Koltuktan kalkma abi.
Kalkmayagör.
Yanında, yakınında, arkanda, önünde kimseyi bulamazsınız.
Hani o etrafında pervane gibi fırıl fırıl dönenler?
Bir bakmışsınız ki bir anda hepsi kaybolmuş.
Hani isminden cisminden çekinip ortaya çıkamayanlar?
Bir bakmışsınız ki Şalpazarı Belediye Başkanı Refik Kurukız gibi sosyal medya mecralarında boy gösterir olurlar.
Nasılsa saha boş!
Nasılsa üzerindeki Demokles’in kılıcı yok!

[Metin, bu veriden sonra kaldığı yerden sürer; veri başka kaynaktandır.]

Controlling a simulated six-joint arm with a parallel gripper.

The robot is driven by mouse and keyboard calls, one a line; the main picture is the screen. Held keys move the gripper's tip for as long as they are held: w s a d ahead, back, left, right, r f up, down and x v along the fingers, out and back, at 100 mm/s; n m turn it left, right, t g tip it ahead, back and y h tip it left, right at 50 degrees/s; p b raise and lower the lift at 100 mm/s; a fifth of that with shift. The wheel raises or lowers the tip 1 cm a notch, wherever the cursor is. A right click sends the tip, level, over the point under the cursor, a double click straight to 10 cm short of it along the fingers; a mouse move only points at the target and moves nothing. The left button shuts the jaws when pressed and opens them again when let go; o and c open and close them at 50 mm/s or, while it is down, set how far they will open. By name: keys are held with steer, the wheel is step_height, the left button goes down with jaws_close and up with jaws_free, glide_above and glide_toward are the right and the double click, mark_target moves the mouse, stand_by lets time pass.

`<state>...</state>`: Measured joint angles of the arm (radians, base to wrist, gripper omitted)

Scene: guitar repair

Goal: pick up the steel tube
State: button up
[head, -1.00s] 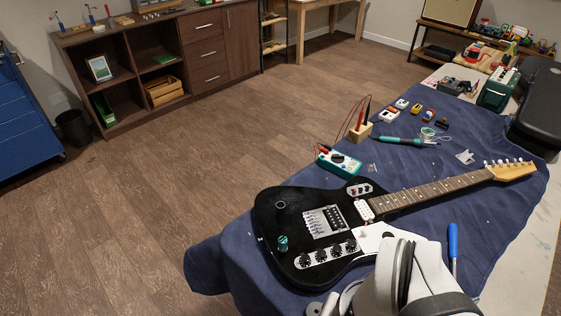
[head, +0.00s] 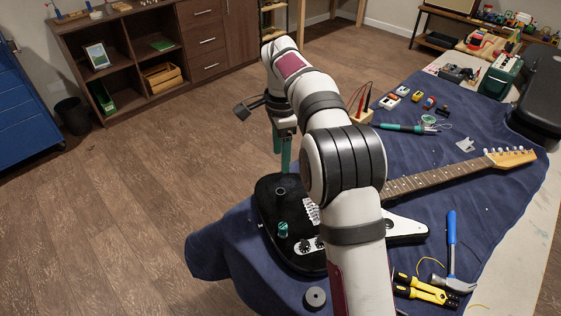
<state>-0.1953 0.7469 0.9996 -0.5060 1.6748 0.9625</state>
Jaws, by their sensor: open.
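No clearly steel-coloured tube shows in the head view. A small round dark piece with a pale rim, perhaps the steel tube (head: 281,191), is on the left part of the black guitar body (head: 268,212); its height is hard to tell. My gripper (head: 282,161) is just above and behind it in the picture, with teal fingers pointing down. The fingers are open and hold nothing that I can see. I cannot tell the exact gap between fingertips and piece. My arm hides the middle of the guitar.
A teal knob-like piece (head: 283,229) stands on the guitar close by. A grey ring (head: 315,297), a hammer (head: 452,250) and yellow-black pliers (head: 425,290) lie on the blue cloth (head: 225,245). Behind are a probe block (head: 361,117) and a teal soldering iron (head: 400,128).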

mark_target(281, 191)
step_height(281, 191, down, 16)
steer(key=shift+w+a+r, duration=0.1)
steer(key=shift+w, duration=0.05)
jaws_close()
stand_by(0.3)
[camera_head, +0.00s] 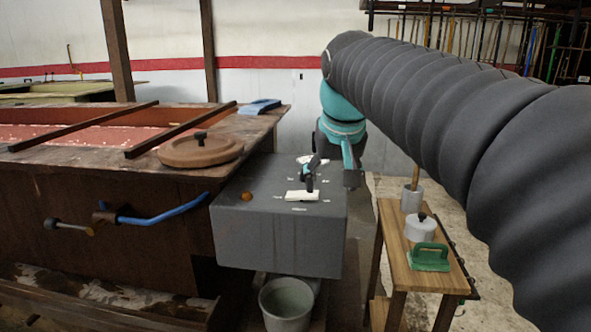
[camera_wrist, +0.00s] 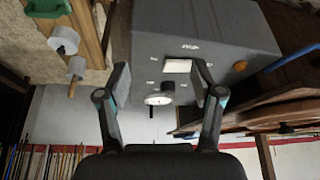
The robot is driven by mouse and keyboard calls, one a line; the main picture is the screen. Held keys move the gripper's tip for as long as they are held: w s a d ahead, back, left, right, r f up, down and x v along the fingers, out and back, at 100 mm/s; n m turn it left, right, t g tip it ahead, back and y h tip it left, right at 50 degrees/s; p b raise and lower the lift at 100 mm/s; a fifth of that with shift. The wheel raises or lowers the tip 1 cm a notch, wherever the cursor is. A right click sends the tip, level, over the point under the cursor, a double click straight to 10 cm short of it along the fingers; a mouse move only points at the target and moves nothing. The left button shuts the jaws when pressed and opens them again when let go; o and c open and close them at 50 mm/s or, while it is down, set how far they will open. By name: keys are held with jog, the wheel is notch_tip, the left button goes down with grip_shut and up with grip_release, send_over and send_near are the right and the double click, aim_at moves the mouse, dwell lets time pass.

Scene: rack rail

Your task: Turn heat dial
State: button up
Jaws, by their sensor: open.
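A grey box-shaped unit (camera_head: 280,235) carries a round white dial face (camera_head: 312,159) on its top, partly hidden behind my gripper. In the wrist view the dial face (camera_wrist: 158,100) shows with a dark knob on it, between my fingers in the picture. My gripper (camera_head: 331,180) is open and empty over the unit's right side; it also shows in the wrist view (camera_wrist: 160,75). A white rectangular plate (camera_head: 302,196) lies in front of the dial. I cannot tell my fingers' exact height above the top.
An orange knob (camera_head: 246,196) sits left on the unit. A wooden table (camera_head: 190,163) with a round wooden lid (camera_head: 201,151) and a blue-handled bar (camera_head: 165,216) stands left. A bucket (camera_head: 286,303) is below. A small bench (camera_head: 396,240) with pots and a green tool stands right.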

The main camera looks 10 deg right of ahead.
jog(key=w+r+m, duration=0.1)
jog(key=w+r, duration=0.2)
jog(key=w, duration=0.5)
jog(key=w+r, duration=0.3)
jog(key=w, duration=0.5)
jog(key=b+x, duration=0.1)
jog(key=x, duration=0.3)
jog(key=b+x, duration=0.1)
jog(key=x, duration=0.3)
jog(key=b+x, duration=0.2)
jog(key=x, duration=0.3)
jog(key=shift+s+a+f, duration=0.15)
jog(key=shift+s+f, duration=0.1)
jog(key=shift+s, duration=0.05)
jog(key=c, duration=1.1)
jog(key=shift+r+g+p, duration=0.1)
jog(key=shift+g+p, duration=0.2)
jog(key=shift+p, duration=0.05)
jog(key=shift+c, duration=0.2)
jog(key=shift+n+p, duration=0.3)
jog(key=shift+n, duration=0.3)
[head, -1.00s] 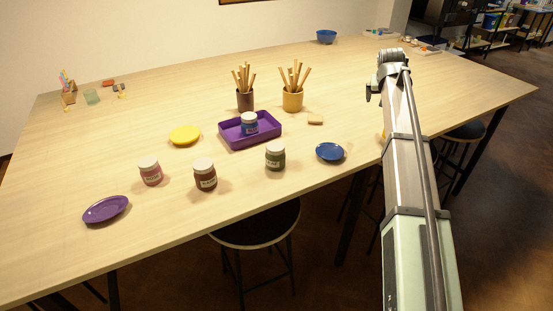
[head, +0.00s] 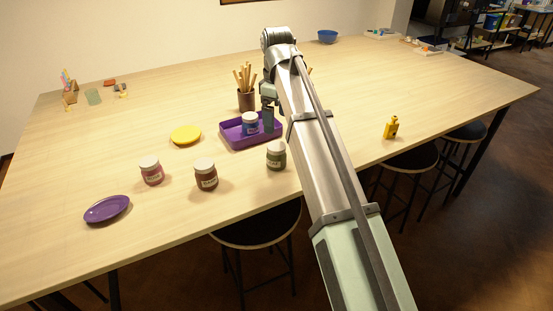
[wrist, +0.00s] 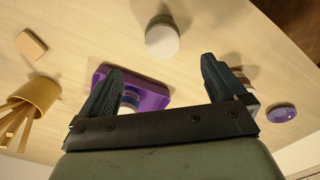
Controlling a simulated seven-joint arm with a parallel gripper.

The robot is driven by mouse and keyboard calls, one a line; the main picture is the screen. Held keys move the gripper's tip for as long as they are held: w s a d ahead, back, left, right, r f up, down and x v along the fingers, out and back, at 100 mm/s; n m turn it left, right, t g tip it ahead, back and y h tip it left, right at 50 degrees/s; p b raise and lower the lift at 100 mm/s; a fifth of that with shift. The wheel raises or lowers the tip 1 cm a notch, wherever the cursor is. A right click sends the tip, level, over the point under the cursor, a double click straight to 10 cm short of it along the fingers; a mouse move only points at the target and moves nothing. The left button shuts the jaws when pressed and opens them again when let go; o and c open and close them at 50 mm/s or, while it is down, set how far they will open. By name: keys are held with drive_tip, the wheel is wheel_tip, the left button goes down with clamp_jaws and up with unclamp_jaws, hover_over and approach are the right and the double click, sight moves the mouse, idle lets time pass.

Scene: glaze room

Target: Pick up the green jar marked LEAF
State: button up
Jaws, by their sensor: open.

Ömer Ayar MHP’nin bir önceki il başkanıydı. Ayar günahı ve sevabıyla icra ettiği il başkanlığını dava arkadaşı Tolga Sivrikaya’ya devretti. Ayar’ın gitmesi için araya girmeyen bir Allah’ın kulu kalmamıştı.
Gün geçmiyordu ki Ayar genel merkeze şikayet edilmesin.
Nihayetinde naifliği, nazikliği, doğruluğu ve dürüstlüğü ile önemli izler bırakıp görevini ifa etti Ömer Ayar. Mutlaka yine davanın içerisinde olacaktır kendisi.
Ben arkasından, yanından, önünden paçalarını aşağıya çekmeye çalışanlara sadece ve sadece şunu diyorum: Keser döner sap döner, bir gün gelir hesap döner.
Güzel ve anlamlı bir sözdür, lütfen kaydediniz!